**Provided data:**
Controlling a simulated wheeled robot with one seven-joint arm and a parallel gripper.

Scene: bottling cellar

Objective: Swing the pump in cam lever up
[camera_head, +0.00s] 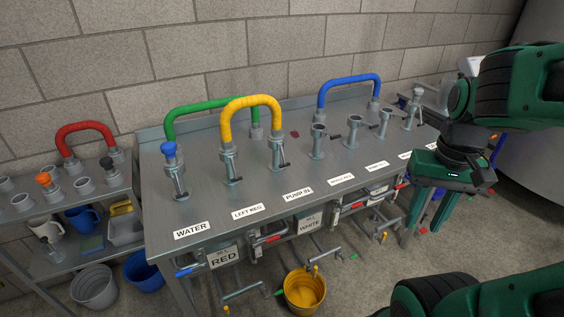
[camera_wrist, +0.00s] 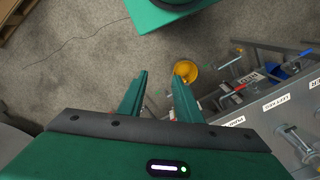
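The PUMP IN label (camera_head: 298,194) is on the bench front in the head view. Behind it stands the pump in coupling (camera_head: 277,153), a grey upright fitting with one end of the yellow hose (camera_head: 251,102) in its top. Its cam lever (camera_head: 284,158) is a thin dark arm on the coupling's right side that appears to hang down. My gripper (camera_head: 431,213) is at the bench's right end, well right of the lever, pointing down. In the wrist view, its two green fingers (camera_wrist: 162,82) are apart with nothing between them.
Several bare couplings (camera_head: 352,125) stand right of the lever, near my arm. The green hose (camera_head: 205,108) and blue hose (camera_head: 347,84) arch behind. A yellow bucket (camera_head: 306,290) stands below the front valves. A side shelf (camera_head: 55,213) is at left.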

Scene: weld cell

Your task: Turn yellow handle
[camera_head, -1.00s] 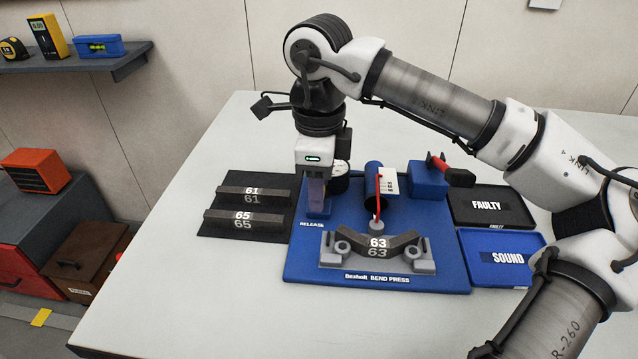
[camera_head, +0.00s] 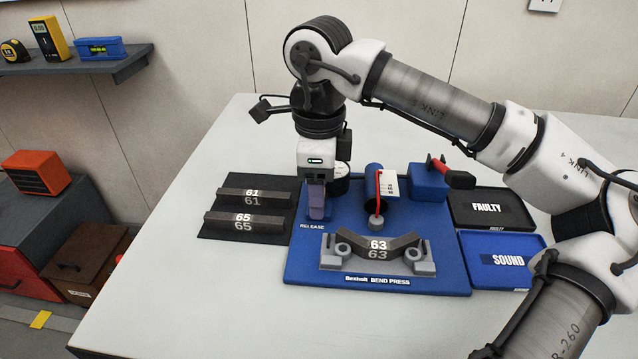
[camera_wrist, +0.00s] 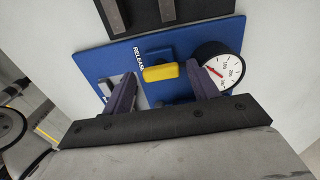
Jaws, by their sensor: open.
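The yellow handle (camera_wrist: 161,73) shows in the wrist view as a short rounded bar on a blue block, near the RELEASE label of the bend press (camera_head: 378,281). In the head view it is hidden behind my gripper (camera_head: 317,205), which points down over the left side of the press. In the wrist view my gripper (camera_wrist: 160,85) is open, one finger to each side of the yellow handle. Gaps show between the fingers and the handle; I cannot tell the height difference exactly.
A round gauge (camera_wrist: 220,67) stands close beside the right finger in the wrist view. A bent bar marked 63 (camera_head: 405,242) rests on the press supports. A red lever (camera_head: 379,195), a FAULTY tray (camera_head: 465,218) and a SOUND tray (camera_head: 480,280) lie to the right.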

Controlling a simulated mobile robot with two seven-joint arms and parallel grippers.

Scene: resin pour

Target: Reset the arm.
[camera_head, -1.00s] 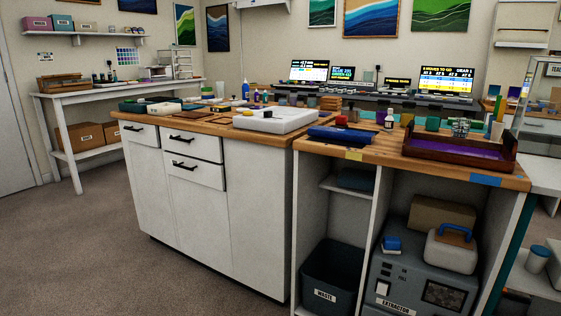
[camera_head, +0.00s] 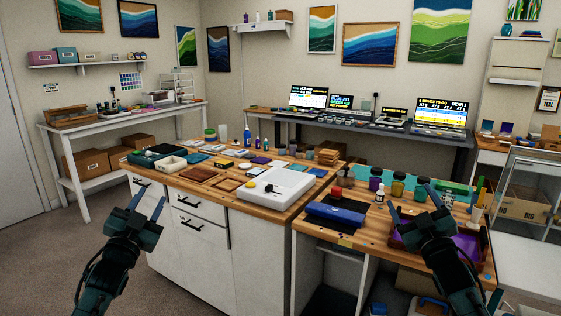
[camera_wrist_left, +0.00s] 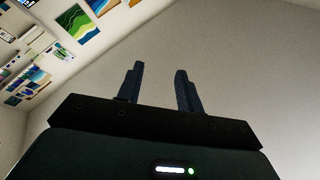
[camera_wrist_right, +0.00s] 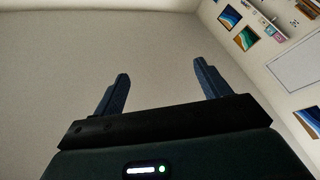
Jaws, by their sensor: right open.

**What to produce:**
From the data, pick out every line that includes "Controlling".

**Result of this exercise:**
Controlling a simulated wheeled robot with one seven-joint arm and a parallel gripper.
Controlling a simulated mobile robot with two seven-joint arms and parallel grippers.

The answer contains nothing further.